STATED GOAL
Find the word "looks" in the listing; pull out each line holding it.

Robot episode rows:
+ + + + + + +
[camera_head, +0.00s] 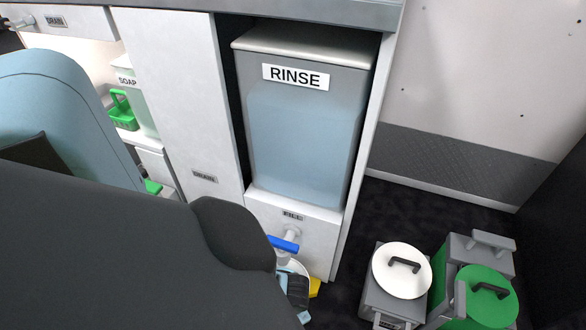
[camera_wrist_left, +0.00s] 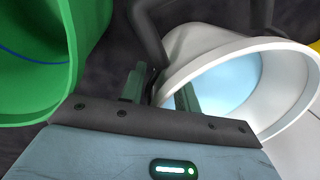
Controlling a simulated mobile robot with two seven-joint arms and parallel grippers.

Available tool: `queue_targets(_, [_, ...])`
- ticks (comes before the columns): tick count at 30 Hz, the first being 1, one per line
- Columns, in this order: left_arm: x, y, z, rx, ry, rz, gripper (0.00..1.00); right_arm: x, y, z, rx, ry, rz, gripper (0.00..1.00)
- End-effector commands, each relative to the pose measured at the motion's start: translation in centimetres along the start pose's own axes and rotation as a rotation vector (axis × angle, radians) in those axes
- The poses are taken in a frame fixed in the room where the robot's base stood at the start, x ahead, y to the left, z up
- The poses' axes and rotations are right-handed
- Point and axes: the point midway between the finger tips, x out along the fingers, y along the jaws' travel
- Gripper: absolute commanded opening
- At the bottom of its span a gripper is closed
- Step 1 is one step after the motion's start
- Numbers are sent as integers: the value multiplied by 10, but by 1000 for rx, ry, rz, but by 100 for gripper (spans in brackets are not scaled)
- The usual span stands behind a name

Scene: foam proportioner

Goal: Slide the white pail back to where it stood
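The white pail (camera_head: 302,267) stands low below the blue-handled tap in the head view, mostly hidden by my left arm and gripper. In the left wrist view the white pail (camera_wrist_left: 292,118) fills the right side, with pale blue inside it. My left gripper (camera_wrist_left: 160,92) has its two fingers apart, with the pail's near rim between them; I cannot tell whether either finger touches it. The gripper also shows beside the pail in the head view (camera_head: 293,288). My right gripper is not in view.
A RINSE tank (camera_head: 305,130) sits in the cabinet above the blue tap handle (camera_head: 284,244). A green container (camera_wrist_left: 35,65) is close left of my left gripper. A yellow item (camera_head: 315,287) lies beside the pail. White-lidded (camera_head: 401,270) and green-lidded (camera_head: 487,297) containers stand at right.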

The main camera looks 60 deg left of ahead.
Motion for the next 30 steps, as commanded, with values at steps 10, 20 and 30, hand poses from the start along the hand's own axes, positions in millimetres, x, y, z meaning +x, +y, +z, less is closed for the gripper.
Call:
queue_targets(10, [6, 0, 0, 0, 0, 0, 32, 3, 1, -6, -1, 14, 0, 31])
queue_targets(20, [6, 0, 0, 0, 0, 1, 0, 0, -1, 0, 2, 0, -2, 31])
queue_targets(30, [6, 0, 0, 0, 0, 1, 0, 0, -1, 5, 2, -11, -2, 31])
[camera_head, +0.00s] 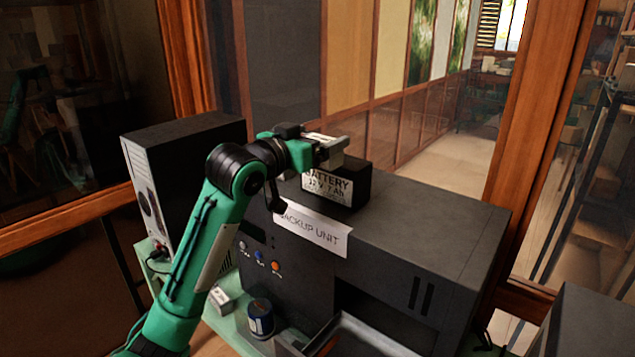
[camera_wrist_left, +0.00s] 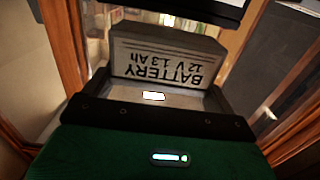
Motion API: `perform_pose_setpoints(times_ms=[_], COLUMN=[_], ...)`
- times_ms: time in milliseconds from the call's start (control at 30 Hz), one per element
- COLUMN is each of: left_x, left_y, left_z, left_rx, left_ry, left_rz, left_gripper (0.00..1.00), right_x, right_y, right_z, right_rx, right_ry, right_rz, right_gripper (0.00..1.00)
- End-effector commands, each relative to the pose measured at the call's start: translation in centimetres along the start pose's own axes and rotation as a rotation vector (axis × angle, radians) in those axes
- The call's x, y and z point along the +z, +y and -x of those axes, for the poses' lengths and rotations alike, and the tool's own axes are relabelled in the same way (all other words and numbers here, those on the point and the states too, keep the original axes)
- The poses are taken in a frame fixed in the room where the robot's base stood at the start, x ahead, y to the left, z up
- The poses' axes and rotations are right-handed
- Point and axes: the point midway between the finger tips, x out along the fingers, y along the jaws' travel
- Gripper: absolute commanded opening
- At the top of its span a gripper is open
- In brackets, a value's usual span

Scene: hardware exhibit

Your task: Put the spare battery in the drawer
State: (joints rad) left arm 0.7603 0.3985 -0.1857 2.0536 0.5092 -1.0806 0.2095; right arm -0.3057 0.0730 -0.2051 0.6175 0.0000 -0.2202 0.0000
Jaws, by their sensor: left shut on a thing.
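My left gripper (camera_head: 322,148) is shut on a small grey battery (camera_wrist_left: 150,63). In the left wrist view its white label reads "BATTERY 12 V 1.3 Ah", upside down. In the head view the gripper hides most of it. A larger black battery (camera_head: 352,188), labelled "12 V 7 Ah", stands on the dark backup unit (camera_head: 430,215), just beside and below the gripper. An open drawer (camera_head: 372,328) juts out low at the unit's front, cut off by the picture's bottom edge. My right gripper is out of view.
A black case (camera_head: 185,150) stands left of the unit. A small grey block (camera_head: 220,299) and a dark blue jar (camera_head: 261,318) stand on the green surface before the unit. The unit's top is clear right of the black battery. Wood-framed glass surrounds the area.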

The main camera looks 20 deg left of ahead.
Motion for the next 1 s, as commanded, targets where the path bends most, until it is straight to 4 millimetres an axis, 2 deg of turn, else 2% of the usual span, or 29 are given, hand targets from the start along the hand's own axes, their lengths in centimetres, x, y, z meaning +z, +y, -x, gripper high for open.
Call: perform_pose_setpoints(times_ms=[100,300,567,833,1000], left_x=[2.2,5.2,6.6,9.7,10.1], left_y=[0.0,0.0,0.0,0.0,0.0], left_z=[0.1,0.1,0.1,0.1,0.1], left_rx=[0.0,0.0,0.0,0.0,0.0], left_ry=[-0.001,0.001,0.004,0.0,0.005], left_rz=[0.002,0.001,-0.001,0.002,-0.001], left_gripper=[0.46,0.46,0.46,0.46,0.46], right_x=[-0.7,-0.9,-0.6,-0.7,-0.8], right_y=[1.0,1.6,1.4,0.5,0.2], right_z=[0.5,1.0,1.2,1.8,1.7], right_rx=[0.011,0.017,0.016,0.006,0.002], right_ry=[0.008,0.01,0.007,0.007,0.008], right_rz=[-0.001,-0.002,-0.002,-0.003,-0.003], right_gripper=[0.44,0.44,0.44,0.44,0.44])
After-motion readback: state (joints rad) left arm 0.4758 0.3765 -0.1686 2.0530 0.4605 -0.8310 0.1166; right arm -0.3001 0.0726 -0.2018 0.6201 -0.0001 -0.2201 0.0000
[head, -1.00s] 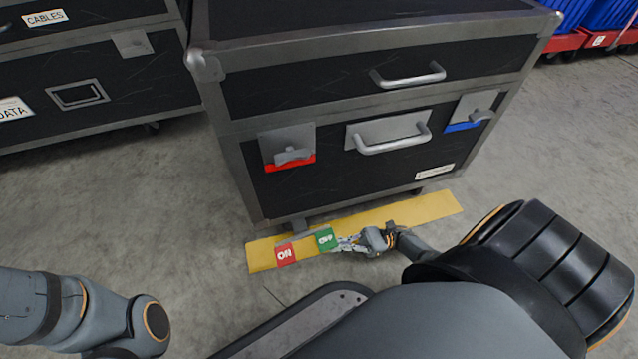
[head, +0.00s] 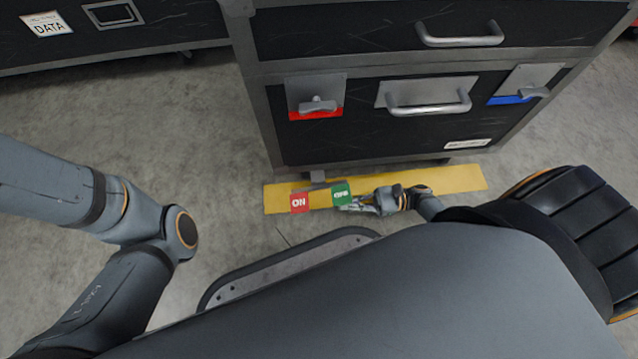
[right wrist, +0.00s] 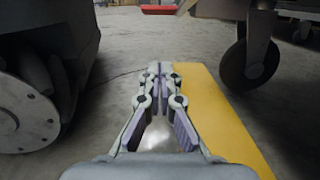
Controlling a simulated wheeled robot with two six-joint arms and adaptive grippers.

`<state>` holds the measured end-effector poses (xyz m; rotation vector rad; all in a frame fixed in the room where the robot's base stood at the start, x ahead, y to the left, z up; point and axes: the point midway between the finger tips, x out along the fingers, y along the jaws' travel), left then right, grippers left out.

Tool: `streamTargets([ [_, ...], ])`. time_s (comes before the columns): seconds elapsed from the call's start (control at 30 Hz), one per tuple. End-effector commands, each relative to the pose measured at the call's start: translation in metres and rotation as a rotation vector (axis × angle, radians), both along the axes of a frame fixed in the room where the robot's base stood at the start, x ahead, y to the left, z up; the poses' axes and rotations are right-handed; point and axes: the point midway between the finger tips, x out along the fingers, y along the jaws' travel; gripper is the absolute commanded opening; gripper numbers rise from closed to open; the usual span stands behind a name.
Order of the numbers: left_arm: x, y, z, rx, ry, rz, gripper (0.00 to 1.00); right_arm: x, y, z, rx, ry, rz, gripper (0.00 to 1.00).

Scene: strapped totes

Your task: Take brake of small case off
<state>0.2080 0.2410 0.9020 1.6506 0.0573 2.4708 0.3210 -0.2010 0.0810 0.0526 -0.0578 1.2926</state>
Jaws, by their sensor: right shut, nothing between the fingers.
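The small case (head: 360,139) is black with grey edges and stands in front of me. At the foot of its front, a red ON plate (head: 299,203) and a green OFF plate (head: 342,194) sit side by side. My right gripper (head: 352,207) is low by the right end of the green plate; whether it touches is unclear. In the right wrist view my right gripper (right wrist: 153,72) is shut and empty, just above the floor, pointing along the case front. A caster (right wrist: 249,62) shows on the right. My left gripper is out of frame.
A yellow strip (head: 455,179) lies on the floor along the case front. Another black case (head: 150,40), labelled DATA, stands at the upper left. A red object (right wrist: 158,9) shows at the top of the wrist view. Grey floor (head: 225,150) is free at the left.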

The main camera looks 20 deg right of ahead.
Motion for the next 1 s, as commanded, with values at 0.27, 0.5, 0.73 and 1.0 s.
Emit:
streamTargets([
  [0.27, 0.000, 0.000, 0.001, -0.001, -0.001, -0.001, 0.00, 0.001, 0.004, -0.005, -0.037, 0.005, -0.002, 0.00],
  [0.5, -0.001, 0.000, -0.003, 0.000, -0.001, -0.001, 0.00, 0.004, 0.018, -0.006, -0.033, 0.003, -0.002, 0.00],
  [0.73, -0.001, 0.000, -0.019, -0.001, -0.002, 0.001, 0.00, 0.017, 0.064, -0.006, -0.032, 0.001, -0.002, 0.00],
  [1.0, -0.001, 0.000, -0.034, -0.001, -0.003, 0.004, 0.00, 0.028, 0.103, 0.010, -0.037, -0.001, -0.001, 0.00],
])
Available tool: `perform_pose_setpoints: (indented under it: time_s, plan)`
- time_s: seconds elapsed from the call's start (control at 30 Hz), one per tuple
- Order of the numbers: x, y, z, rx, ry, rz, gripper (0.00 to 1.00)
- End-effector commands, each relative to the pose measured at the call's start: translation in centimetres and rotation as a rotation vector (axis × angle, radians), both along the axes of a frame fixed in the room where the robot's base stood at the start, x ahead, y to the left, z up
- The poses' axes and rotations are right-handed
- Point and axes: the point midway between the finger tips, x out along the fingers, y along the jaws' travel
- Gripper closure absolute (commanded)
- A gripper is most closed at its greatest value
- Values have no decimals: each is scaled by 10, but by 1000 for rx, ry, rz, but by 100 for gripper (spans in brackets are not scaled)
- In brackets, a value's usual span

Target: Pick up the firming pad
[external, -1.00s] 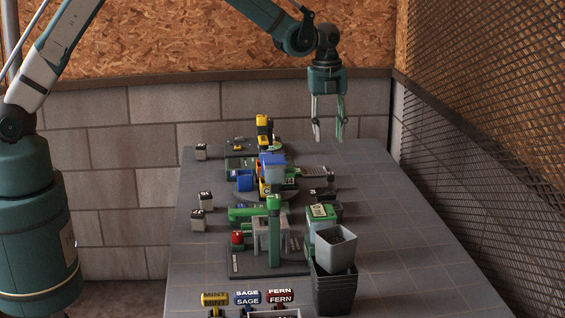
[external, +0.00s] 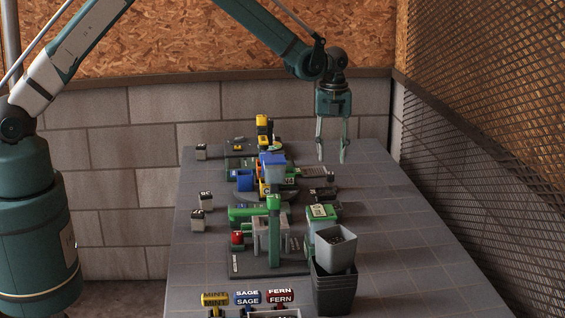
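My gripper (external: 331,156) hangs over the far right part of the table with its fingers pointing down. Its two fingers are apart with nothing between them. I cannot tell for sure which thing is the firming pad. A small dark flat thing (external: 325,194) lies on the table below the gripper in the picture. A grey flat piece (external: 313,172) lies just beyond it, beside the middle station. Both are too small to make out clearly.
A blue-topped bin (external: 272,166) and a yellow tool (external: 263,130) stand left of the gripper. Nearer are a green post (external: 274,230), a green-lidded box (external: 321,212) and stacked pots (external: 335,285). The table's right side is clear. A mesh wall (external: 490,130) stands at right.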

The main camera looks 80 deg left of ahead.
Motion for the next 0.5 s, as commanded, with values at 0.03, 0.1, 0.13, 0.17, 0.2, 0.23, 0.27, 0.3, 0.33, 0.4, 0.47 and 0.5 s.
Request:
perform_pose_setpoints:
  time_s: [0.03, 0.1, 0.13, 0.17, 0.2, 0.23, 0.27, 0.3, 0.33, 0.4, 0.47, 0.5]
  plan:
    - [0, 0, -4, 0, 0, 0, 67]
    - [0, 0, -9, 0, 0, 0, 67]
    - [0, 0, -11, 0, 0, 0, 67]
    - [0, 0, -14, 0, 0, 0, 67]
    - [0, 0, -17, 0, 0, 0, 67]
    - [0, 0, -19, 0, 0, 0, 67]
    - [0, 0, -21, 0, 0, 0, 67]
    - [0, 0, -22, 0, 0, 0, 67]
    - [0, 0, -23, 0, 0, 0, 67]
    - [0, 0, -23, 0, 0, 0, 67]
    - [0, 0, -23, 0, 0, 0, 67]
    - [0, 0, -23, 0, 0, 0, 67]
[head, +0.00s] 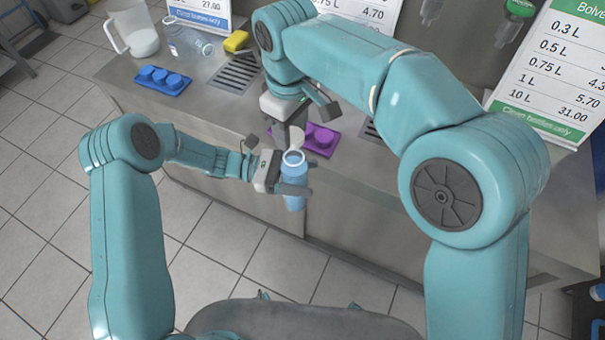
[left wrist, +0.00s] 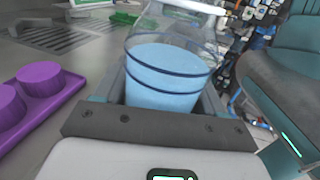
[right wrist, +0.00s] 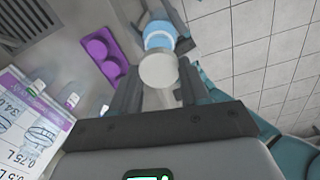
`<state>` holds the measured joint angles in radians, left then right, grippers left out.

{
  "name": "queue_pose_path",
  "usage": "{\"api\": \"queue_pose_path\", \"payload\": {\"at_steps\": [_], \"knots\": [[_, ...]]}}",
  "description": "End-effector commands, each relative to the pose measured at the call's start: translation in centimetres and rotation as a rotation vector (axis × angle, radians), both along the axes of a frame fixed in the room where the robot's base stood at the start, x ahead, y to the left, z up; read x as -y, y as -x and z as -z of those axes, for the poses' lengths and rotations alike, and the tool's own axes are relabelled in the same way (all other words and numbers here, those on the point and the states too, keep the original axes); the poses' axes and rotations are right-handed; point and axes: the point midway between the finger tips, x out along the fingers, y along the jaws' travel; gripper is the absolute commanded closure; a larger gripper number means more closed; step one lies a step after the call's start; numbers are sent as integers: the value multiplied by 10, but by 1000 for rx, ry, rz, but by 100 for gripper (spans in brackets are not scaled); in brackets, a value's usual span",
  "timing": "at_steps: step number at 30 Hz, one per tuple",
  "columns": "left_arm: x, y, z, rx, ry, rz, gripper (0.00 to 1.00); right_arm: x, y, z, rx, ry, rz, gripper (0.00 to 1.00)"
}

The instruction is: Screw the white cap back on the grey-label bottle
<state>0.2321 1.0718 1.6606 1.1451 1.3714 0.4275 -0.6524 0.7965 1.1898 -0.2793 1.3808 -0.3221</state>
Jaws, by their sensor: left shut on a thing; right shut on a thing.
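The bottle (head: 293,196) holds light-blue liquid and is held roughly upright by my left gripper (head: 294,188), in front of the counter. Its clear upper part shows above the liquid in the left wrist view (left wrist: 165,80). I cannot make out a grey label. My right gripper (head: 291,138) is just above the bottle, pointing down. In the right wrist view it is shut on a whitish round cap (right wrist: 158,70). The bottle (right wrist: 159,36) shows just beyond the cap there, in the left fingers. The cap appears apart from the bottle's mouth; the exact gap is unclear.
A purple two-cup holder (head: 322,138) sits near the counter edge behind the grippers. Floor in front is clear.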

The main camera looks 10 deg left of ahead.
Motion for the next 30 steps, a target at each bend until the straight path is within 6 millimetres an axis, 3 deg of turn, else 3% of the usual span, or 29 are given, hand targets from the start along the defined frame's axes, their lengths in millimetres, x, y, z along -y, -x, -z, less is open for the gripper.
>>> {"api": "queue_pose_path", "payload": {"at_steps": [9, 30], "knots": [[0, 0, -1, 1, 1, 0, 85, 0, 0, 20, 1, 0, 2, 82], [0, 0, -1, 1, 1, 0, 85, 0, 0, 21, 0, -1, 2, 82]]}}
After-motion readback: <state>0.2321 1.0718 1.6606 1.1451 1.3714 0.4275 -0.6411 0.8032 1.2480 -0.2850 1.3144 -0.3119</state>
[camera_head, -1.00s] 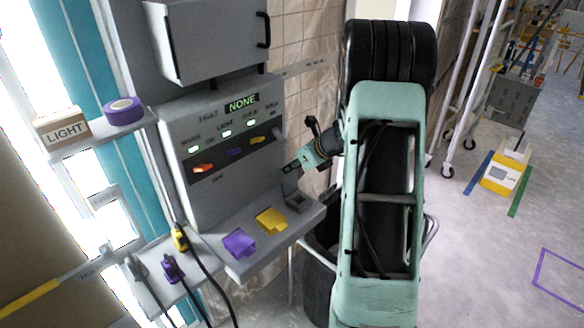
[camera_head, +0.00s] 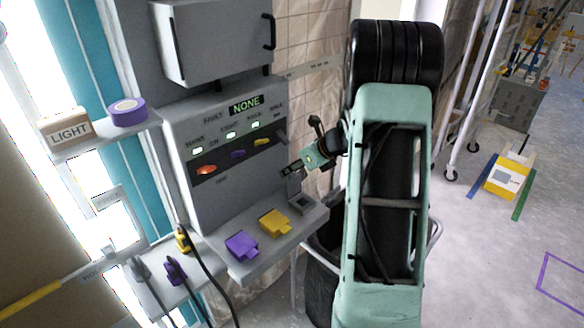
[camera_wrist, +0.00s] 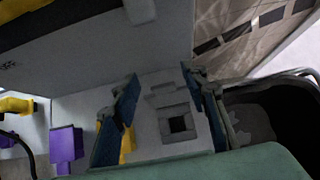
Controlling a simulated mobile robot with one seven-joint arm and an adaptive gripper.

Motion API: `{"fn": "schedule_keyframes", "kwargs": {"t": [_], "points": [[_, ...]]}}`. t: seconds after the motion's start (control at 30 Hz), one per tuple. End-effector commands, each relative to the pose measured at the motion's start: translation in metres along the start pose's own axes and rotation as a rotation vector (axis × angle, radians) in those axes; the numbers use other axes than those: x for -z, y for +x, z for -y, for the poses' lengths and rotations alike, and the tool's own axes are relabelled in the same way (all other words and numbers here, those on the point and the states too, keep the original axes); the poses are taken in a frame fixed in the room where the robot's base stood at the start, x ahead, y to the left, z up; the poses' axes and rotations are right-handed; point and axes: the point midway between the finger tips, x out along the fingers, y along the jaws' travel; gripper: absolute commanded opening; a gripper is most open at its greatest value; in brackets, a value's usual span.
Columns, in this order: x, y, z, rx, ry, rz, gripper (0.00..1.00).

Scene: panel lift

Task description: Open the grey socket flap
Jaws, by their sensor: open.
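The grey socket (camera_head: 302,205) sits at the right end of the console's ledge, right of the yellow flap (camera_head: 274,222). In the wrist view the grey socket (camera_wrist: 178,124) shows a dark square opening, uncovered. A grey plate (camera_wrist: 166,94) shows at its far side, seemingly the flap swung back; its exact angle is hard to tell. My gripper (camera_head: 288,172) is above and behind the socket, near the panel face. In the wrist view my gripper (camera_wrist: 158,74) has its two fingers spread, one on each side of the socket, with nothing between them held.
A purple flap (camera_head: 241,246) is on the ledge to the left. Plugs with black cables (camera_head: 175,270) hang at the lower left. The panel (camera_head: 225,150) with switches and a "NONE" display rises behind. A dark bin (camera_wrist: 270,115) stands right of the ledge.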

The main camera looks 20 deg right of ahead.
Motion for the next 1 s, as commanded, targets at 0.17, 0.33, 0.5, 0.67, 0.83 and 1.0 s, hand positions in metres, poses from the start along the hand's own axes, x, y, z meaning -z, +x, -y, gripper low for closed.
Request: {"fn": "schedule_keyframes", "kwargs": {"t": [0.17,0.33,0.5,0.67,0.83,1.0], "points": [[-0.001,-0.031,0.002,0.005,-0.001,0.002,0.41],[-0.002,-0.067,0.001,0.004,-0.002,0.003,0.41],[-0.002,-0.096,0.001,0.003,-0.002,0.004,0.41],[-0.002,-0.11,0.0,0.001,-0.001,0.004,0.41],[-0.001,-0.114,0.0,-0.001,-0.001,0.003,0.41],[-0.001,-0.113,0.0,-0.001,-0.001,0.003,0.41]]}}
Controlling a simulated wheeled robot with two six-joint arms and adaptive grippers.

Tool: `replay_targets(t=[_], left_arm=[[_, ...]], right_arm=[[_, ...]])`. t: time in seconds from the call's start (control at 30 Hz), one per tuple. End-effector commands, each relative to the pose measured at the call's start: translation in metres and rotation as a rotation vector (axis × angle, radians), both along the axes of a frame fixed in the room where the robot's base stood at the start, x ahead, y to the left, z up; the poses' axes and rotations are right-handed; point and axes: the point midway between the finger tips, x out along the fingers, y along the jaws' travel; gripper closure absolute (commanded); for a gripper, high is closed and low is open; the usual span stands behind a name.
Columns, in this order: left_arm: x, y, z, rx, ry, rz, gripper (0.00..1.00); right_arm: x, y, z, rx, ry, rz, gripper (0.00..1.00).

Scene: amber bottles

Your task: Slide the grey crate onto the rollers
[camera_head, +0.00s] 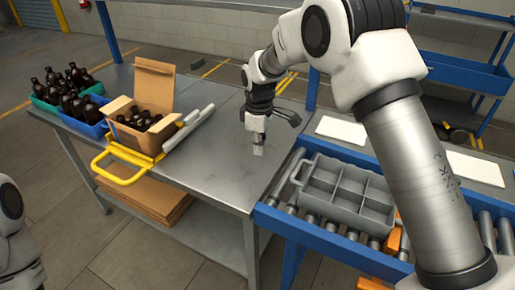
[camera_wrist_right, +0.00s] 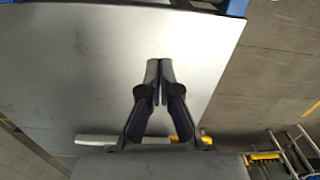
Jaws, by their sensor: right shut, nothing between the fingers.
+ + + + + + +
TASK SOLUTION
The main camera looks 60 deg left of ahead.
The main camera looks 20 deg left of ahead.
The main camera looks 20 deg right of ahead.
The main camera looks 80 deg left of ahead.
The main camera looks 10 deg left of ahead.
The main camera looks 20 deg right of ahead.

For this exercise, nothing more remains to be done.